Jiannan is among those who are researching further optimisations, such as ticket spinlocks and the like. He says his particular algorithm “improves VM performance by 5:32X on average, when running on a non-paravirtual VMM, and by 7:91X when running on a VMM that supports a paravirtual locking interface (using a pv pre-emptible ticket spinlock), when executing a set of microbenchmarks as well as a realistic eCommerce benchmark”. His mail triggered an interesting conversation between Rik van Riel and Peter Zjilstra, and some suggestions on improvements. The paper as available online.
Federico Vaga proposed that some specific network Address Family numbers be reserved for local (development and test) use.

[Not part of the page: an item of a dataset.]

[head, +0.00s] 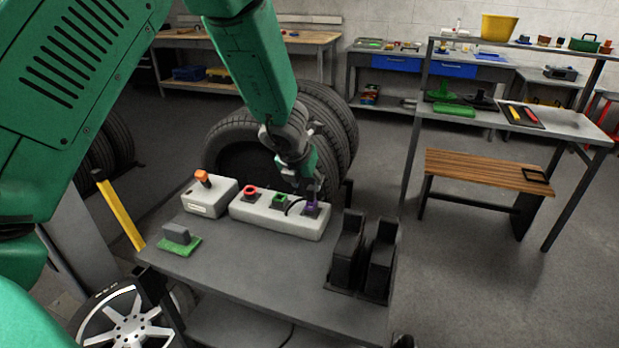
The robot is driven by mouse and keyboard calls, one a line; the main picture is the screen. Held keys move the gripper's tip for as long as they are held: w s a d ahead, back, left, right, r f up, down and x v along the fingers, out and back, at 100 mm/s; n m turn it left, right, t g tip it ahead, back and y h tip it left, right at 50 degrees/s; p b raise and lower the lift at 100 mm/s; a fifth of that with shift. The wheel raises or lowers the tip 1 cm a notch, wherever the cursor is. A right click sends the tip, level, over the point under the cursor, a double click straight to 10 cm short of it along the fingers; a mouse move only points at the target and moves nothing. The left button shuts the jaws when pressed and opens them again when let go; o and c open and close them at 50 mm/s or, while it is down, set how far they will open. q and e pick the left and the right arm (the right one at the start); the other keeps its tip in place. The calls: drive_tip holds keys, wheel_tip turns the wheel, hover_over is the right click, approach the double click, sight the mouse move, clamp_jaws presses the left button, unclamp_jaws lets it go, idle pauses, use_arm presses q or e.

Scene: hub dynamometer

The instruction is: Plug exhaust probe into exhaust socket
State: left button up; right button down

These numbers, which begin AF_ and include AF_UNIX (UNIX domain sockets), AF_INET (Internet Protocol), and AF_INET6 (IPv6), are used by modern UNIX and UNIX-like operating systems to refer to the type of a network connection. Qiaowei Ren posted an updated (third) version of an Intel ‘TXT’ (Trusted Execution Technology) driver. This “will provide higher assurance of system configuration and initial state as well as data reset protection”. Effectively, TXT leverages the presence of a hardware TPM (Trusted Platform Module) specific to a given system and provides additional hardware that can be used to verify the authenticity of an OS, as well as the environment that it is executing within. Therefore, TXT can be used to prevent tampering, providing a provable chain of trust between firmware, to bootloader, to the OS.
Finally, several proposals for Linux Plumbers Conf (to be held in September) mini-summits have been announced. These include one dedicated to ‘fastboot’ (reducing bootup latencies), and others related to security (Secure Boot of the form introduced by Microsoft into UEFI), and further topics besides.